M. Ellis, étendu dans un palanquin suspendu par deux longues perches que soutenaient quatre porteurs, suivi d’une demi-douzaine de serviteurs chargés de son appareil photographique, de sa boîte à thé, de son sac de voyage, des ustensiles de cuisine, cheminait lentement sous les gigantesques ombrages de la forêt, à travers des sentiers à peine tracés, s’arrêtant pour reproduire par un rayon de soleil l’inextricable fouillis des fougères, des grands arbres, des racines et des fleurs enlacés. De loin en loin, dans une éclaircie, on entrevoyait quelque village au bord de la mer, dont les flots venaient expirer au pied de la forêt. Après quelques jours de ce trajet, le voyageur déboucha sur un plateau d’où la vue s’étend au loin et domine de vastes espaces de la forêt et de la mer. Au bas du plateau, sur le rivage, s’étend Foule-Pointe ; naguère c’était un des ports ouverts par Radama au commerce européen, et ce point, comme tant d’autres sur cette côte, depuis la baie d’Antongil jusqu’au Fort-Dauphin, a retenti du nom de la France. C’est là qu’à la fin du XVIIIe siècle l’aventurier Benyovsky, prisonnier des Russes, voyageur en Chine, chef d’une expédition française, vint se présenter aux populations comme le descendant d’un de leurs chefs indigènes, et réussit à régner douze ans sur les tribus de Mahavelona. Des guerres intestines, les misères de la traite ont depuis désolé ce rivage, et ce fut en vain que M. Ellis chercha à évoquer dans la mémoire de ses habitans actuels le souvenir de l’aventurier polonais.

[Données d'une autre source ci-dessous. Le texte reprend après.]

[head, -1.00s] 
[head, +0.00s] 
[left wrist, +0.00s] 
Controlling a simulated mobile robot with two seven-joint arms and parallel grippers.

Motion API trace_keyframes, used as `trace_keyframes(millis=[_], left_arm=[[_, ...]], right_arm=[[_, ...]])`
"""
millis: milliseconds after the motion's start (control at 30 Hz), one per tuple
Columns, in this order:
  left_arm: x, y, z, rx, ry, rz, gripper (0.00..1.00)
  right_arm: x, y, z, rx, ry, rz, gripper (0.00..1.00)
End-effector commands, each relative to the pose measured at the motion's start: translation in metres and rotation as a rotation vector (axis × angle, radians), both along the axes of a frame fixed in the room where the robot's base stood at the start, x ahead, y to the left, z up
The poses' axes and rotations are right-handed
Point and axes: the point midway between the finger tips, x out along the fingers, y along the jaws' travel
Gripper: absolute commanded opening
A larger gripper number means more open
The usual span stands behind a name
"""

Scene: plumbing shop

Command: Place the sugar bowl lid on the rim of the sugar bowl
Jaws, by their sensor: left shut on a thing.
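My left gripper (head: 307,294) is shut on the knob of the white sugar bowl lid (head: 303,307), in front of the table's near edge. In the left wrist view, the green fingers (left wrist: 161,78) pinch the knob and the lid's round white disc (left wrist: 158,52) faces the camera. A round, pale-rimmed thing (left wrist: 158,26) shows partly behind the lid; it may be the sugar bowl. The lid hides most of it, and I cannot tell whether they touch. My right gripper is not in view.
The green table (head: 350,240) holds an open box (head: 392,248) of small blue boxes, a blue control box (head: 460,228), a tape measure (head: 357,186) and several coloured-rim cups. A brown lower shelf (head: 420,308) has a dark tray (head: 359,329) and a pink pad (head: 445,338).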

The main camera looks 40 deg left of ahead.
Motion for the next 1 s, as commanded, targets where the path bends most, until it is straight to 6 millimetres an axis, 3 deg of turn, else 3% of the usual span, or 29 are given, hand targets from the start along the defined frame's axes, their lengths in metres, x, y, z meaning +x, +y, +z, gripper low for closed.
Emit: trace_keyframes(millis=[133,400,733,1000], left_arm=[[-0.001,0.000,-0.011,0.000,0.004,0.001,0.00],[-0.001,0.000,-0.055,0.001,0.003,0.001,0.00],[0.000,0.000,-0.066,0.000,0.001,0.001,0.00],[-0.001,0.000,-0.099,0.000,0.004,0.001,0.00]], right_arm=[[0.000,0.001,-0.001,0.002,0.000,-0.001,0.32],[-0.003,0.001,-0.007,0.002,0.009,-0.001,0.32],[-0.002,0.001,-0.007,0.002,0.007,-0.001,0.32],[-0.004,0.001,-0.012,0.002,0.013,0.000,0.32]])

À Foule-Pointe, comme à Tamatave, le missionnaire reçut, le meilleur accueil. Il poursuivit quelque peu encore son excursion, complétant sa moisson de plantes et de fleurs ; puis il reprit le chemin de Tamatave, d’où il gagna Maurice et le Cap. C’était seulement dans une troisième visite qu’il allait pouvoir pénétrer jusqu’à la capitale des Hovas, but de ses persévérans efforts.